Вместе с тем в 40-х годах XIX века заметно возросла агрессивность иностранных держав на Тихом океане. Франция посылает на Амур с целью разведки миссионеров из Маньчжурии, ее агентура усиленно работает в Китае, а военные суда появляются у берегов Кореи. Небывалых размеров достигает хищничество иностранцев в Охотском море, являвшемся в то время внутренним русским морем. Сотни промысловых шхун, под флагами всех наций, увеличивали из года в год хищническую добычу китов и ценных пушных животных — морских бобров и котиков. Самыми наглыми хищниками оказались, однако, американцы. Китобойные американские суда орудовали и в северных водах Берингова пролива и спускались далеко к югу, к Шантарским островам и Сахалину. Русские военные корабли, крейсировавшие начиная с 1822 года в Тихом океане, постоянно сообщали о дерзких налетах американцев на русские владения. Американские пираты массами истребляли промысловых зверей, высаживались на берега, устраивали предприятия для вытопки жира, вырубали леса, грабили население, разоряли селения, насиловали и увозили женщин.

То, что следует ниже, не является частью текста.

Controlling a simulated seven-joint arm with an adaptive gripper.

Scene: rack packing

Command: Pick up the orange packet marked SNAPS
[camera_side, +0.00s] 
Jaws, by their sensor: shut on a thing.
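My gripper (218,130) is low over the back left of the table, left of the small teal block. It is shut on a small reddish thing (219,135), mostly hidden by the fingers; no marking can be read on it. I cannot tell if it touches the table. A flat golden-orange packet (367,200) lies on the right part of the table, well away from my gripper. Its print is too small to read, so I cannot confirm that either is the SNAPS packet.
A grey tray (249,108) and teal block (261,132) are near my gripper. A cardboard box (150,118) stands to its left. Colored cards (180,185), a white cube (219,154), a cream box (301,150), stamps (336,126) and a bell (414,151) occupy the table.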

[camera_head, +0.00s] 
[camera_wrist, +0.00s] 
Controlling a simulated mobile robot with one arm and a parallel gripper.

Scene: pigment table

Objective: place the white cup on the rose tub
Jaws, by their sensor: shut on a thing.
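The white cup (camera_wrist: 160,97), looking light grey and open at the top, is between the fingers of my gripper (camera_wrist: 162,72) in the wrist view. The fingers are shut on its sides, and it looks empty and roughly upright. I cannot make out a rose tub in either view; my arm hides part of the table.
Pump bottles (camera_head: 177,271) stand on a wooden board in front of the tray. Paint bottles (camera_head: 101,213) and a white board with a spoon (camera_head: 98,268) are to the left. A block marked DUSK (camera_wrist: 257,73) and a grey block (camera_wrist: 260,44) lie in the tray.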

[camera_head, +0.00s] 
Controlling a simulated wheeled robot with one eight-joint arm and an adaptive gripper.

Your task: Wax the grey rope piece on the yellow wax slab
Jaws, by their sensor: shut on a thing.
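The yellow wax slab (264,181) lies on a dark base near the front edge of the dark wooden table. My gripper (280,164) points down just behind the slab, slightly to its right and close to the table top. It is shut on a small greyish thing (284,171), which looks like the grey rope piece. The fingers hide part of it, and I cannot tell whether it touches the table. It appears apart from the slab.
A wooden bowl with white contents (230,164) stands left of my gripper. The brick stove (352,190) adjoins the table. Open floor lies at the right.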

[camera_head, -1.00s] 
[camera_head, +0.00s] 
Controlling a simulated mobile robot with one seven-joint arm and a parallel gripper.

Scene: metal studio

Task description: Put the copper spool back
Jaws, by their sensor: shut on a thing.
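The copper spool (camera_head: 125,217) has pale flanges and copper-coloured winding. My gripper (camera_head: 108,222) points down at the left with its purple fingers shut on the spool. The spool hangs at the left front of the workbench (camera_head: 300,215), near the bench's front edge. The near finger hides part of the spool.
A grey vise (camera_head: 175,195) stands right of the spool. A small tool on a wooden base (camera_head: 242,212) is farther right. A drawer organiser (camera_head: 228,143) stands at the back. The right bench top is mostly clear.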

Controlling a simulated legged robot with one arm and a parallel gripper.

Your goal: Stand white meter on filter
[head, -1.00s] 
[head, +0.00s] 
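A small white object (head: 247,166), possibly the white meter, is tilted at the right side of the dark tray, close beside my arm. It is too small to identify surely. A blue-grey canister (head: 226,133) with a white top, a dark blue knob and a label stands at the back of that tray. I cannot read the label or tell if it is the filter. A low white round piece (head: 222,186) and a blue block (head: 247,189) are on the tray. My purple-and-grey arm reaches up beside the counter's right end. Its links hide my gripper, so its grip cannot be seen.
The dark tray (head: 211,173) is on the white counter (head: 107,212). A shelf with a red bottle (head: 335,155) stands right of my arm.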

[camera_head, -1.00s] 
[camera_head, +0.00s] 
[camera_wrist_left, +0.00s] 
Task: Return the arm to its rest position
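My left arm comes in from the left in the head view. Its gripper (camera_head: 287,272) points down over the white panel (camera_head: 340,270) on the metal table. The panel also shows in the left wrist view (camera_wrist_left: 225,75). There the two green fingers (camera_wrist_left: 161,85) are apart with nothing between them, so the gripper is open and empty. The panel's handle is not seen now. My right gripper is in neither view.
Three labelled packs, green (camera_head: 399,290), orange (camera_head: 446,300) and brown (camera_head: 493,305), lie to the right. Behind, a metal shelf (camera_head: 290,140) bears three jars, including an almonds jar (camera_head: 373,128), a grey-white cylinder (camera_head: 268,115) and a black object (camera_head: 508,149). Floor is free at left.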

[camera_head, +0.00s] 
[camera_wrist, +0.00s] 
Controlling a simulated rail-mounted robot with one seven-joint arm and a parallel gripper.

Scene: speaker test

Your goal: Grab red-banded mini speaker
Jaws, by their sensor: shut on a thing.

Громадные прибыли, извлекаемые от хищнических промыслов, усиливали стремление американцев к захвату русских владений. «Деловые круги» США начинают открыто требовать «укрепления позиций США» в северо-западной части Тихого океана, и в 1852 году американское правительство снаряжает туда две большие экспедиции. Одна, в составе десяти военных судов, отправилась для установления сношений с Японией, другая, «ученая», на четырех судах (в числе их был военный шлюп) предназначалась «для обозрения берегов Тихого океана до Берингова пролива» включительно. В замыслы этой экспедиции входил, видимо, захват бухт в Татарском проливе и на Сахалине. Очень соблазняли американцев, как это видно из опубликованных работ участников экспедиции, и богатства Шантарского архипелага. «Ученые изыскания» американцев не увенчались, однако, успехом, так как к тому времени в этих местах были уже заложены русские посты.

Но наиболее опасным врагом России на Дальнем Востоке была в те годы капиталистическая Англия. Закончившаяся в 1842 году англо-китайская война укрепила позиции Англии на Тихом океане. Стремясь к полному подчинению Китая и опасаясь больше всего русского влияния на Дальнем Востоке, англичане пытались изолировать Россию от Великого океана и вытеснить ее совершенно с Востока. Особенно большой интерес проявляла в это время Англия к бассейну Амура и Камчатке с ее незамерзающим портом (Петропавловском) — этим «ключом» к Тихому океану. Англия напряженно следила за действиями русских в Приамурье, в Татарском проливе, на Сахалине и Камчатке и прибегала к самым надуманным и нелепым поводам, чтобы заслать свою агентуру на русский Дальний Восток.

В конце 40-х — начале 50-х годов англичане особенно усиливают свою разведку как на суше, так и на море. Восточно-Сибирская администрация сообщала, что путешествующие по Сибири англичане собирают различные сведения о Камчатке, Сахалине и Амуре и о возможности сообщений этих районов с Восточной Сибирью. Под видом «бесхитростных туристов или невинных ревнителей науки» или «как бы из любезности давая уроки английского языка», эти непрошенные гости проникали в разные слои общества и занимались шпионажем. Таковы были и «путешественник» Гиль и «геолог-исследователь» Остен.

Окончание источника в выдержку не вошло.